When the market does things that you didn’t expect, or that you expected but refused to acknowledge, things can get uncomfortable.

When things get uncomfortable, if you don’t know how to handle yourself, you will eventually shoot yourself in the foot.

Suggestion
Train yourself to see discomfort and uncertainty as a signal to practice ease and equanimity.

Our minds naturally (and habitually) want to get away from discomfort and uncertainty, but, in trading, this is a bad strategy.

It doesn’t help to panic and run when you’re uncomfortable. What helps is to FACE -- face your trade opportunities; face your losses; face your failures; face your successes; face your fears; face your discomforts; face your life.

#5. You Easily Give In to Temptation, and You Do it Out of Habit.
In the market, the potential to get rich quickly is omnipresent. Hence, people often experience the temptation to get into a trade with a larger position, even though they haven’t learned yet to handle that size (emotionally).

When your stop loss gets hit, there’s often the temptation to remove it. “I’ll just give it some more wiggle room,” you might think.
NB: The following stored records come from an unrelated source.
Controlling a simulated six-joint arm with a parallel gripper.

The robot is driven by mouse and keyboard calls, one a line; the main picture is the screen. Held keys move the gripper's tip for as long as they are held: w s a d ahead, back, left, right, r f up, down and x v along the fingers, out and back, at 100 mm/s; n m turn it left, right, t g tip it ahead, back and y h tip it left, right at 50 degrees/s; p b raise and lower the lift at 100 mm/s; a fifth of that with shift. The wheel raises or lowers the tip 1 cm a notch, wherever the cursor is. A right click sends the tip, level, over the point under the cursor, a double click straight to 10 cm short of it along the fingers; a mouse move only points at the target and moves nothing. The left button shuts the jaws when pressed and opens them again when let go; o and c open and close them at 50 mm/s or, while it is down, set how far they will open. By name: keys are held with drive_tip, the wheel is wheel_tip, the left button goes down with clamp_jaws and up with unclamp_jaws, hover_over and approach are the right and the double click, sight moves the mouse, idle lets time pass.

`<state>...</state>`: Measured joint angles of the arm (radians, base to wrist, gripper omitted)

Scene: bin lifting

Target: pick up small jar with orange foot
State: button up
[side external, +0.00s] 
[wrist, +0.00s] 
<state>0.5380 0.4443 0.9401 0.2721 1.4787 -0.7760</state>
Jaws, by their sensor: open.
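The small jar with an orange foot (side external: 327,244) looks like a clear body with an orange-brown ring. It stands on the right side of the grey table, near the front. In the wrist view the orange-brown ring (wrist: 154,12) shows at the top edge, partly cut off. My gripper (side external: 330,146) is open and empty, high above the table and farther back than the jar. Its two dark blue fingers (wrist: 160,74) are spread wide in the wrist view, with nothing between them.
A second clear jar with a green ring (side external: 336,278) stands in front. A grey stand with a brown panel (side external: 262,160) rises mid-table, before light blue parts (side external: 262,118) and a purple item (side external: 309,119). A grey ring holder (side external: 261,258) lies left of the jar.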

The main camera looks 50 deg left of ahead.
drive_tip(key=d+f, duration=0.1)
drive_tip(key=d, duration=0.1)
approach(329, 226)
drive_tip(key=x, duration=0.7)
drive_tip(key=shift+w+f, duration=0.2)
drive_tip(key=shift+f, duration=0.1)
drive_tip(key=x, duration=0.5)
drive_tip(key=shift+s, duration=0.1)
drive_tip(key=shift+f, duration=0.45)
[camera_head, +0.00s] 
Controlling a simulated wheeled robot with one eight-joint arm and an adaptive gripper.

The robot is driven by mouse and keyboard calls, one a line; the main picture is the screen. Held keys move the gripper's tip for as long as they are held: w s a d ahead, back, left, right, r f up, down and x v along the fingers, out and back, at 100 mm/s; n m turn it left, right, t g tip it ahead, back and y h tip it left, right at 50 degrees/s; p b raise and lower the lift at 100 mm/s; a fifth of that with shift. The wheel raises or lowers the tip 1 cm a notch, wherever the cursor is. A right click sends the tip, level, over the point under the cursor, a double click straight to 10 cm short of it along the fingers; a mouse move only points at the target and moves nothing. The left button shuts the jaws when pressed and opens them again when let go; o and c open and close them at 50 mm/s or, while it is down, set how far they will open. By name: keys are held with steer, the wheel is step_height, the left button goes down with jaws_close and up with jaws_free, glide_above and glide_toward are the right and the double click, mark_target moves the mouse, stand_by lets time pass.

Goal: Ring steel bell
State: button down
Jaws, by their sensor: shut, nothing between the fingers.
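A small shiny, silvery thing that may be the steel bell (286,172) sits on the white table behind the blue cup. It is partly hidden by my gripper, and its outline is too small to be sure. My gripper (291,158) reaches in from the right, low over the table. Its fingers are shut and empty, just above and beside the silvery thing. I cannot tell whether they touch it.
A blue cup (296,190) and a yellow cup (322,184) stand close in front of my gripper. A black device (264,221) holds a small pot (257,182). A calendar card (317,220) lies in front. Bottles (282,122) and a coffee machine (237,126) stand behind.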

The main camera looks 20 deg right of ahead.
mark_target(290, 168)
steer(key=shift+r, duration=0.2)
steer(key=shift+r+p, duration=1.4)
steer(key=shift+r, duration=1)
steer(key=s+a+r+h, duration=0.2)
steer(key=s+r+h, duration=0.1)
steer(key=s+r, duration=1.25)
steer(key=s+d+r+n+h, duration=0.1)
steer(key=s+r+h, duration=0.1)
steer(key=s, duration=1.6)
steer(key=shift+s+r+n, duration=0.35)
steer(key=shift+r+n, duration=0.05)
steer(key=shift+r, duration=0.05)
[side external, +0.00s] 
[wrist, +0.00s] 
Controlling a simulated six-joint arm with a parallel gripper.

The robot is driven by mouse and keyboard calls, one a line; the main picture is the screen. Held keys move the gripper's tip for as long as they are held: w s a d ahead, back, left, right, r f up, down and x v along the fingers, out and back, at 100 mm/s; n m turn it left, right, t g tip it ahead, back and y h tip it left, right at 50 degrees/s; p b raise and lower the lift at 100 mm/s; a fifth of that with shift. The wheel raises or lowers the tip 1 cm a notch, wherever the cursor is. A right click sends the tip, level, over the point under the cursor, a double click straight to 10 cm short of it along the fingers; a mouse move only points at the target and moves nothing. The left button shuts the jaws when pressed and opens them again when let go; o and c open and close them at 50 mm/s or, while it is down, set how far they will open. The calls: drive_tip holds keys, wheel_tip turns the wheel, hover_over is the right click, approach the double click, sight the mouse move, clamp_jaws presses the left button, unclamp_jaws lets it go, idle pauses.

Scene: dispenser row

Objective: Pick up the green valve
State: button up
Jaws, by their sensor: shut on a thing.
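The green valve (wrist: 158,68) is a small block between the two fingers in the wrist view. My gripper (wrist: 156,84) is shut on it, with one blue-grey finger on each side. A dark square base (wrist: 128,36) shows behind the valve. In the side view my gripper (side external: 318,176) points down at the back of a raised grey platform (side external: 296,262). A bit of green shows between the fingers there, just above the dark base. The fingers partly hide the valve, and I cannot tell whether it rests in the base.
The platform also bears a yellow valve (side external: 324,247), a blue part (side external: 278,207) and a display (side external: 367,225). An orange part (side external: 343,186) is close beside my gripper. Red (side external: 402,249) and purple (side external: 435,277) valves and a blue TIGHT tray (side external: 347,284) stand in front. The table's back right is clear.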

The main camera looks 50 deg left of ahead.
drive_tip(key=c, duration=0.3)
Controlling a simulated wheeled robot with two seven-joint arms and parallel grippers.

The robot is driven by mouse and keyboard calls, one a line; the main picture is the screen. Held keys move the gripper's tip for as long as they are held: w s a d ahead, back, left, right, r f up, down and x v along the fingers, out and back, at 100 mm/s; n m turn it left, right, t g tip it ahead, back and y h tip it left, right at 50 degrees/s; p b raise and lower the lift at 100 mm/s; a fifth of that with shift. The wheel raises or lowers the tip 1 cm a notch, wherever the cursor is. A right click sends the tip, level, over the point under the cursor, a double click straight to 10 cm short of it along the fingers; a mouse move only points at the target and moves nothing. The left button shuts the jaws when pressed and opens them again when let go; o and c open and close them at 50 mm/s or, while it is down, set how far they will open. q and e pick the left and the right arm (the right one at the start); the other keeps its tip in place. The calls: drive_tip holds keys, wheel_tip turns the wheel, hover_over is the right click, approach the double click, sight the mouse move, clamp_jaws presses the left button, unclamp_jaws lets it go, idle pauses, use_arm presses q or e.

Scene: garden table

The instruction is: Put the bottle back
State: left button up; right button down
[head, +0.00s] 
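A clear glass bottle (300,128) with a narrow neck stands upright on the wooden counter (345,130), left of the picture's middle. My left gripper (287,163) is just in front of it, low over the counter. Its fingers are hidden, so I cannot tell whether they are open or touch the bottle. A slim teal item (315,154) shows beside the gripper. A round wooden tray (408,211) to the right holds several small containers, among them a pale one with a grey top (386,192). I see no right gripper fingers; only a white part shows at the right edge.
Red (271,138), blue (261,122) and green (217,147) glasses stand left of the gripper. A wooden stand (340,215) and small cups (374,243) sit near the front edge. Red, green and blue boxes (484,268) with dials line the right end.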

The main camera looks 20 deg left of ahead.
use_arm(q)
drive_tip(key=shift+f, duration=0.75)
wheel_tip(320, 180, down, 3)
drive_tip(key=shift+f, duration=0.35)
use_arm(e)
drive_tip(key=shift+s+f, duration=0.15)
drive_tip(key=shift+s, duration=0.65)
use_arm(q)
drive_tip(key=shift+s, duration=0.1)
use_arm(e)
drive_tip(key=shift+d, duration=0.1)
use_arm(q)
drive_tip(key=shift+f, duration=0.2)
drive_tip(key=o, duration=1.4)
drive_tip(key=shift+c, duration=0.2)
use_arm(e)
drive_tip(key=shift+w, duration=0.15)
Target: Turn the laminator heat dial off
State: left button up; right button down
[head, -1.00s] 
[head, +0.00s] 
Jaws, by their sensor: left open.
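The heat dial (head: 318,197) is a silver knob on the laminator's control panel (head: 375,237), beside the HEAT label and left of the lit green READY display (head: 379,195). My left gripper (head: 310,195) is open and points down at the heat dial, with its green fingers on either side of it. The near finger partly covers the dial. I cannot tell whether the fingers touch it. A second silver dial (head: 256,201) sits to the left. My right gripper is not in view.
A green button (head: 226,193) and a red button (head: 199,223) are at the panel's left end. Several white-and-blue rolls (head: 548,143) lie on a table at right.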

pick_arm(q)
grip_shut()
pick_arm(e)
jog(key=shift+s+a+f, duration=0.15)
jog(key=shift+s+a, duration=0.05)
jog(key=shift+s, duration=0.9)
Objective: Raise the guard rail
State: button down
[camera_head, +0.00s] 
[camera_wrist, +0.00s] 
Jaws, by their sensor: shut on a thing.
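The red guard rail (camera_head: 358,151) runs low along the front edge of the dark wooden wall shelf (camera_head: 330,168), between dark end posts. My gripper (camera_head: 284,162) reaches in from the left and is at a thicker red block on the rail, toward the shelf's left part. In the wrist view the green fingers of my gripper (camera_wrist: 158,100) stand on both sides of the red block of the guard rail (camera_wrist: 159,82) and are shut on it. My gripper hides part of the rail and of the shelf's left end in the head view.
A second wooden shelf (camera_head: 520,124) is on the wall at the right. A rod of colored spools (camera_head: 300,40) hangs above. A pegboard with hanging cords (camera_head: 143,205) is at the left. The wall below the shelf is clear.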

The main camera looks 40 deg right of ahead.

Actually, temptation is just a bit of discomfort, but your habitual response is to just give in. Your mind starts to rationalize why it’s OK to do what your plan tells you NOT to do. And so, you let the temptation rule your response.

Suggestion
Always approach trading with a plan, and unless you're a seasoned trader, never renegotiate it in the heat of the moment. Just don’t let yourself go there. As said earlier, you’re too prone to biases, short-sightedness, or just trying to get out of discomfort.

So remember this: tell yourself that you can’t renegotiate your plan in the heat of the moment.


Last Few Words

So, those are the main reasons why you are not consistent. Of course, there are others, and I’ll explore them in future posts.

As you see, the antidotes I offered are not all that difficult to implement. If you just consciously decide to do them and then take the right action to remember them, you are bound to create more consistency.